Look through the data below and output, unchanged, every line from the one holding "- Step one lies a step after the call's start" through the one holding "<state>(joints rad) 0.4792", inclusive. Skip the pictures.

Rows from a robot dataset

○ ○ ○

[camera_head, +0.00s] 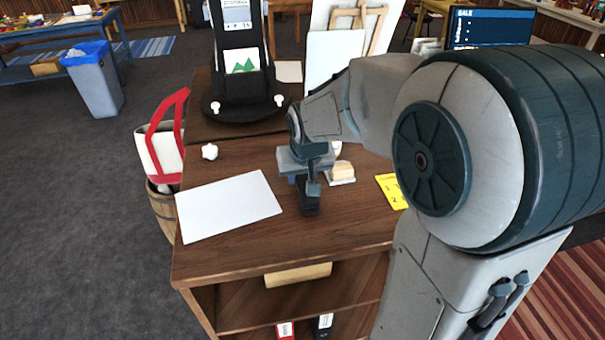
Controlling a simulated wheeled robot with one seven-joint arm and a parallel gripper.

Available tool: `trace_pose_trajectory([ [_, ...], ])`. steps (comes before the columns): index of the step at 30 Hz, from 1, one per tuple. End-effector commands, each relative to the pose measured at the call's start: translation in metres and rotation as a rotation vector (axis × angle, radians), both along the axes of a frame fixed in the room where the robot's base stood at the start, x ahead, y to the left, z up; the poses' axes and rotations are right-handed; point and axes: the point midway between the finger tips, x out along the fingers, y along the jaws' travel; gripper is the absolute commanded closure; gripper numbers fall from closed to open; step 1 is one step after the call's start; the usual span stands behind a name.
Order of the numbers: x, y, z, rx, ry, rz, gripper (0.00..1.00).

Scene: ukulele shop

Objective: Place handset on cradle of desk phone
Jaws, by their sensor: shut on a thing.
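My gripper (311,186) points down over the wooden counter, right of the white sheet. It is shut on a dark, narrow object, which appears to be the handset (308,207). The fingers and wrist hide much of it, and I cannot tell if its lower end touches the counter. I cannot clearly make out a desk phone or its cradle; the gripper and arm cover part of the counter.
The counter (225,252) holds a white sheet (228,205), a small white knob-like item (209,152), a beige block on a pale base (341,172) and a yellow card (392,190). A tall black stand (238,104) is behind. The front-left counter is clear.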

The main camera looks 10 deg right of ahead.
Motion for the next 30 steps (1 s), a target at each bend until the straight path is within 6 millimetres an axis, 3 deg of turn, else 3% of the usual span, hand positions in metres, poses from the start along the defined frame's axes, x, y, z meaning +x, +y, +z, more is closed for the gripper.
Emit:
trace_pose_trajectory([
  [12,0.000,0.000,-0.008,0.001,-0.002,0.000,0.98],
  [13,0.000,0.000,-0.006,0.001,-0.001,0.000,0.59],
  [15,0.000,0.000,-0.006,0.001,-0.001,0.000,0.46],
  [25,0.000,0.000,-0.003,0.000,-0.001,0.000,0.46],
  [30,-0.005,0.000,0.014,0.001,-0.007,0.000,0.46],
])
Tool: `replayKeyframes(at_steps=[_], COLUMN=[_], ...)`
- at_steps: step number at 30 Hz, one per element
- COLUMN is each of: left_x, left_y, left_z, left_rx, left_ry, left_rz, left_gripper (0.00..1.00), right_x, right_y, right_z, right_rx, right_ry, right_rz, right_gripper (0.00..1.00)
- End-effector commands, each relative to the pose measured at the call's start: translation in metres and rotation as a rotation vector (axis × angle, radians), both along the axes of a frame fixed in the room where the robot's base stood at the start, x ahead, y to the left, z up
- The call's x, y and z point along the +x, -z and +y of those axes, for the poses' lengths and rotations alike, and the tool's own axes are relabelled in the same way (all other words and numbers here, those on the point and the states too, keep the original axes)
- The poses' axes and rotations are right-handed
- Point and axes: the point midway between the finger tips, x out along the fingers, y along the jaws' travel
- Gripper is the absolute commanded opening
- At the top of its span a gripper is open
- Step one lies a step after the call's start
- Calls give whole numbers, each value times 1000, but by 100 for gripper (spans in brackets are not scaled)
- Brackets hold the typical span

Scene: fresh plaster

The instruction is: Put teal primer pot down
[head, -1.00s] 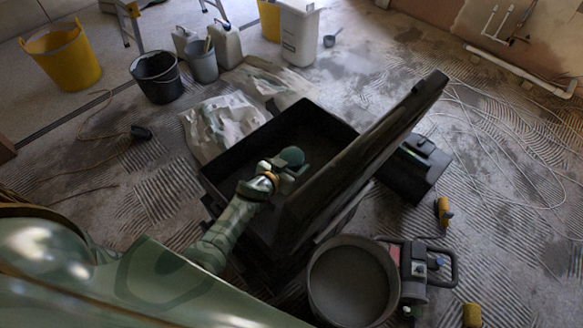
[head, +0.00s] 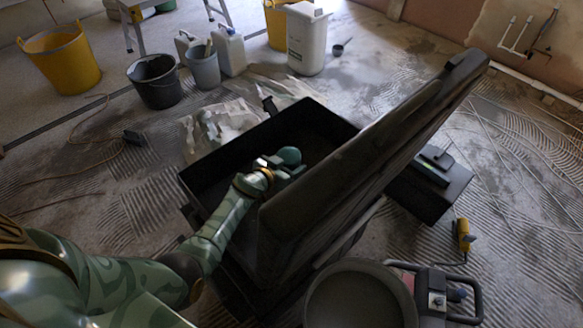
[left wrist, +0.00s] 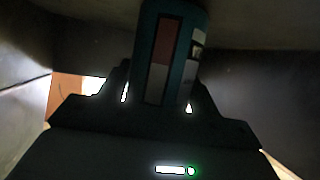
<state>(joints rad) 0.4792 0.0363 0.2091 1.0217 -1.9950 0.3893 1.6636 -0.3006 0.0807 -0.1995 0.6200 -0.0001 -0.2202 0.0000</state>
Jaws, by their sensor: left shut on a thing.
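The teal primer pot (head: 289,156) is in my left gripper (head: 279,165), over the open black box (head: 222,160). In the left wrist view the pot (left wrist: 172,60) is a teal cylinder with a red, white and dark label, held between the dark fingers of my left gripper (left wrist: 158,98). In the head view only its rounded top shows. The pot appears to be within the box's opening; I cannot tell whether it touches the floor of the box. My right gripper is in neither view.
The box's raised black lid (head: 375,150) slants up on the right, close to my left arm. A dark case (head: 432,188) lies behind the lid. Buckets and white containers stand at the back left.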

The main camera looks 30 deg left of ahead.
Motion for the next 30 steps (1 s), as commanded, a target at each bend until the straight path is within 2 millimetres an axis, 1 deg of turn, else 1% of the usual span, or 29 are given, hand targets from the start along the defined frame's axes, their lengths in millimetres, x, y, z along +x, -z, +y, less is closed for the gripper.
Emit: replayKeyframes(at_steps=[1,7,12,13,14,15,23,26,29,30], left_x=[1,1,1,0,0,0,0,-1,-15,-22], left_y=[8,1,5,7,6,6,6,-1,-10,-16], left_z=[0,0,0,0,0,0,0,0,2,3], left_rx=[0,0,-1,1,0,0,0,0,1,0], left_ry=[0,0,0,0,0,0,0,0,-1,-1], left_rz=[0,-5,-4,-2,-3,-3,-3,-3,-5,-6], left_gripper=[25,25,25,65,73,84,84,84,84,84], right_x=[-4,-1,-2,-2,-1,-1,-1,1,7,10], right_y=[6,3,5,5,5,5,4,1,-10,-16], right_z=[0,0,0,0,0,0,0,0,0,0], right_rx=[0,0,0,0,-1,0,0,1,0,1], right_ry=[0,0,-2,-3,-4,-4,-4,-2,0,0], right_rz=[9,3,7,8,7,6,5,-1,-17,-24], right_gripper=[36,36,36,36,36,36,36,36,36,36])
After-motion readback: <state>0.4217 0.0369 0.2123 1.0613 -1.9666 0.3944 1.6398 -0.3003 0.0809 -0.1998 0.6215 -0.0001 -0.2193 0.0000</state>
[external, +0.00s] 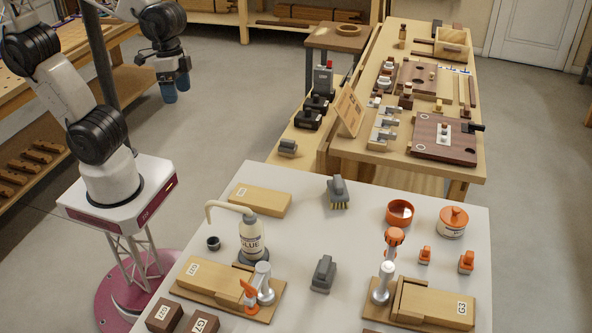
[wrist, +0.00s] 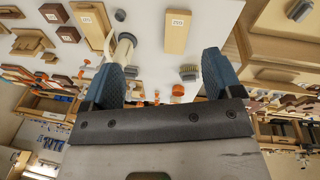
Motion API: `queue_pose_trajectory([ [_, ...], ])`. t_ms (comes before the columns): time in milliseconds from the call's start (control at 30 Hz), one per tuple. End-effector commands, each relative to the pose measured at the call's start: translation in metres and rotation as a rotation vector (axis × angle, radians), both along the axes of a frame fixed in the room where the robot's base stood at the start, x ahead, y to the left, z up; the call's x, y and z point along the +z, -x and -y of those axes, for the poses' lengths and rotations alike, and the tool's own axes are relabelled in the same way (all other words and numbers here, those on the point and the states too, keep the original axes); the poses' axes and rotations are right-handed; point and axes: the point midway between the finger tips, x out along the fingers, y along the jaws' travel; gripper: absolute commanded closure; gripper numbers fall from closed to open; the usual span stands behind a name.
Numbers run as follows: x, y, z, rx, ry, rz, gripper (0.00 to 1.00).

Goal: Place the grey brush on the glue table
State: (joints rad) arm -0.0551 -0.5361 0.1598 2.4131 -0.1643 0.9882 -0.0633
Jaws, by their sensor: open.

○ ○ ○

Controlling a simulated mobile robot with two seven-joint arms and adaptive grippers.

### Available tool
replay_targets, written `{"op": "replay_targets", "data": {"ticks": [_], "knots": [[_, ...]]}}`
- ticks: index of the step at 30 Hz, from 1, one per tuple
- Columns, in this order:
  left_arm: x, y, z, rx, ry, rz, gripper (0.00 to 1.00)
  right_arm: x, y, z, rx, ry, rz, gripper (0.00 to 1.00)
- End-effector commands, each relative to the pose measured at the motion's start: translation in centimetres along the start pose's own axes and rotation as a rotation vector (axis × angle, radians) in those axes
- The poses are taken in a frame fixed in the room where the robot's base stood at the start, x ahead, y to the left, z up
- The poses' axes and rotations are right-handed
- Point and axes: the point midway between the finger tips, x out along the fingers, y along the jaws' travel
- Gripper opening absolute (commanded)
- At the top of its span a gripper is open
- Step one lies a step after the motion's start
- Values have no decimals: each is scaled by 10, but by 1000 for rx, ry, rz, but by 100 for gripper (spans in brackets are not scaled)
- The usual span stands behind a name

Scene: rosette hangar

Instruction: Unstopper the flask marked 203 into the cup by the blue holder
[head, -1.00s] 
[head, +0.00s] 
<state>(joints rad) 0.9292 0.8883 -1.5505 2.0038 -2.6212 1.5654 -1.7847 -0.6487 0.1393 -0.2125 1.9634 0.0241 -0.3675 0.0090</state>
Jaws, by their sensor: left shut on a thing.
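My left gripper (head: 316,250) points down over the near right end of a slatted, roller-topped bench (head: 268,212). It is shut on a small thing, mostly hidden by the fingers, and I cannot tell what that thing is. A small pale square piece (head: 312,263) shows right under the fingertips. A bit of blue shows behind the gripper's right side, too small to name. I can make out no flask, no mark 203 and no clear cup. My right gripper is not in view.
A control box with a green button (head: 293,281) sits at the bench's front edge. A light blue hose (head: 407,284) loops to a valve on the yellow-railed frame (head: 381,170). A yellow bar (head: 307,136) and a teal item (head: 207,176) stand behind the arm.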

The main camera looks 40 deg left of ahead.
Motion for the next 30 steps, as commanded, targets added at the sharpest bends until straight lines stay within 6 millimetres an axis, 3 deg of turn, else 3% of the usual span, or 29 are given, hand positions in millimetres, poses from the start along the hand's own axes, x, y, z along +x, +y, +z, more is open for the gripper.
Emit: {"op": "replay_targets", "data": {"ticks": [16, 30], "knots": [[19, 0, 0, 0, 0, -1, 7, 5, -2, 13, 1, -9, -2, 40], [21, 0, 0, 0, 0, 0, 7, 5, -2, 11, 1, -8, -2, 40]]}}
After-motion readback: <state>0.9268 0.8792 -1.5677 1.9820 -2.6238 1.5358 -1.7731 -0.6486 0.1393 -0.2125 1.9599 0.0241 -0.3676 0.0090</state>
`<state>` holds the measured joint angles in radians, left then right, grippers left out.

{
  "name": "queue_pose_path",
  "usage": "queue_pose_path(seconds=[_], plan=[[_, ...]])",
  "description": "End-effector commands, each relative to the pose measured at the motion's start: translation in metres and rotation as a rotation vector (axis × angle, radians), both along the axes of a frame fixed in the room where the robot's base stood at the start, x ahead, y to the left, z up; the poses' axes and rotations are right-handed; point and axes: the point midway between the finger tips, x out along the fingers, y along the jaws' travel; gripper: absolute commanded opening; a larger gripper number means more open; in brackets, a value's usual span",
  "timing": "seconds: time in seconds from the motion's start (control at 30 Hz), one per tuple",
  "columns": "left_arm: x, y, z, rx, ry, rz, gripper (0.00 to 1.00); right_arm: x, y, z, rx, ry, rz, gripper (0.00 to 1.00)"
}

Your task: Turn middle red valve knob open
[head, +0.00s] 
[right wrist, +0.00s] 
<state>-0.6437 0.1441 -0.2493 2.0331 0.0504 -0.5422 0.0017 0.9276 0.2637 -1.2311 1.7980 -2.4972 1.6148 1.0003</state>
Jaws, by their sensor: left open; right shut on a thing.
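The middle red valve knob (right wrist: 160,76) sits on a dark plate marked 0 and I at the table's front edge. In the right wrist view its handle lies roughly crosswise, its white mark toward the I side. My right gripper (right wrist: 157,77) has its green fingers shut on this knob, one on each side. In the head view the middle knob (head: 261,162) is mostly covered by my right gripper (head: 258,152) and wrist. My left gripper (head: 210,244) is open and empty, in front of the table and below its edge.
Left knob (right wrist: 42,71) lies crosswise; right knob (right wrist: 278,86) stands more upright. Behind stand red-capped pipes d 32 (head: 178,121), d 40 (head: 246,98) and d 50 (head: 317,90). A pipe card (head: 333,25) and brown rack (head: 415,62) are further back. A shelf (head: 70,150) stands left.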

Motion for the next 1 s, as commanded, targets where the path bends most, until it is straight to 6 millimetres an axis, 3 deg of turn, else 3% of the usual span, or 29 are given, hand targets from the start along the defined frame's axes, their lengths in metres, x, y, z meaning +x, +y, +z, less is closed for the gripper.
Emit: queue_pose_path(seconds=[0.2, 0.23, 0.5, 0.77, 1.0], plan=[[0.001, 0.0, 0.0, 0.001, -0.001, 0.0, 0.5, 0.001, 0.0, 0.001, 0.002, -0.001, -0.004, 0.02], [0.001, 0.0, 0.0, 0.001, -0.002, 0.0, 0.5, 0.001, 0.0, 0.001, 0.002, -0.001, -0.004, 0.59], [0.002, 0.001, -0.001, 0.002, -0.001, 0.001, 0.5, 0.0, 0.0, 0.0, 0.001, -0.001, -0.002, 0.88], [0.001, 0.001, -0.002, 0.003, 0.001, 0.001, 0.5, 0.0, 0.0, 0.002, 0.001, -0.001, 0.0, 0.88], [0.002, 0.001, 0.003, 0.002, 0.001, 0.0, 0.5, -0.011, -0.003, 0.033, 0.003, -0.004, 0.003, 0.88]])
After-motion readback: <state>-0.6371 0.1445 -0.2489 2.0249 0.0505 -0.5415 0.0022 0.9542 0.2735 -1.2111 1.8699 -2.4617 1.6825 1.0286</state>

○ ○ ○

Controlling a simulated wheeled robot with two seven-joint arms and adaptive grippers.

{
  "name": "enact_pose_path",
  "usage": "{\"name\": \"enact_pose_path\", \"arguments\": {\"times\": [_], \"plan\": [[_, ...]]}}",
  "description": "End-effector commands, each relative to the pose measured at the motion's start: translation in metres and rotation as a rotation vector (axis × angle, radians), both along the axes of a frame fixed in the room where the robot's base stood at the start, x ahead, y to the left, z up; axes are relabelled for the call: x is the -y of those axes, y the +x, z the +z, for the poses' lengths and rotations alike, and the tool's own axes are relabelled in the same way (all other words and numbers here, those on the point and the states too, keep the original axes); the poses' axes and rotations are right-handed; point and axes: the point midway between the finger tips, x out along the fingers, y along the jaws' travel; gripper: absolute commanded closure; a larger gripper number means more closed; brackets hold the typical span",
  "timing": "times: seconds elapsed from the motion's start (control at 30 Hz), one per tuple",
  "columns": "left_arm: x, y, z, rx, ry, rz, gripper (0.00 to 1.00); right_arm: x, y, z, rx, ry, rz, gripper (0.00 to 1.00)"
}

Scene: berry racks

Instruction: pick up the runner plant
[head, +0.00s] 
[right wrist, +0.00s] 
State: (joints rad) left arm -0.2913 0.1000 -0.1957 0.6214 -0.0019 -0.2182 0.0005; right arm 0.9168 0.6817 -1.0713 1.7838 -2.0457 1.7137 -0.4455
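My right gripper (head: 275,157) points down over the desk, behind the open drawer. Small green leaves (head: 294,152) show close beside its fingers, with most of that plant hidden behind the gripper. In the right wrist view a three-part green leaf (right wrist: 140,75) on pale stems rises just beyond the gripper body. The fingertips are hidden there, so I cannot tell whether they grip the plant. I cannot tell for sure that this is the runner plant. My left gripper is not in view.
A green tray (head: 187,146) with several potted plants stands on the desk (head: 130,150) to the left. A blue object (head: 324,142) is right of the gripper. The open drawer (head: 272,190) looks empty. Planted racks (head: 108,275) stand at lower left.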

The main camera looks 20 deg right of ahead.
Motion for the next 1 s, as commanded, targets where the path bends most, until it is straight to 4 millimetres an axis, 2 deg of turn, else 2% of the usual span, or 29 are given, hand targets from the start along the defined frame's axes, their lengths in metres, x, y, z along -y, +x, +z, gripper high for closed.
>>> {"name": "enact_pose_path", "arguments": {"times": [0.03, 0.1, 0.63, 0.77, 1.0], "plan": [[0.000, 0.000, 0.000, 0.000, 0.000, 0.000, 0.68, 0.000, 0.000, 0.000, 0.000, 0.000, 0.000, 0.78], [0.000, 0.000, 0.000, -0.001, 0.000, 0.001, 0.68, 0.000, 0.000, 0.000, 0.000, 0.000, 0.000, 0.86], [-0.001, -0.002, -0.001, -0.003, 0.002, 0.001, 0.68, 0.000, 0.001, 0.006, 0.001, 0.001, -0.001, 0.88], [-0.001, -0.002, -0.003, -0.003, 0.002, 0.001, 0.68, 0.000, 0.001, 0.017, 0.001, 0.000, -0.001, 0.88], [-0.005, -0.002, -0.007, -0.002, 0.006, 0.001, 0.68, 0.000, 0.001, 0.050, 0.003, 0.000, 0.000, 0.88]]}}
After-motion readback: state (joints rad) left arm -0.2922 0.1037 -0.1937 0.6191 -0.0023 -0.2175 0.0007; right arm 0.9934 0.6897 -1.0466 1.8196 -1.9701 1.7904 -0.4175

○ ○ ○

■ Answer for this exercise:
- Step one lies a step after the call's start
- Calls give whole numbers, each value times 1000, but by 100 for gripper (spans in brackets are not scaled)
- Brackets hold the typical span

Scene: fresh plaster

The instruction is: Put teal primer pot down
[head, -1.00s] 
[head, +0.00s] 
[left wrist, +0.00s] 
<state>(joints rad) 0.4792 0.0363 0.2091 1.0217 -1.9950 0.3893 1.6636 -0.3006 0.0807 -0.1995 0.6200 -0.0001 -0.2202 0.0000</state>

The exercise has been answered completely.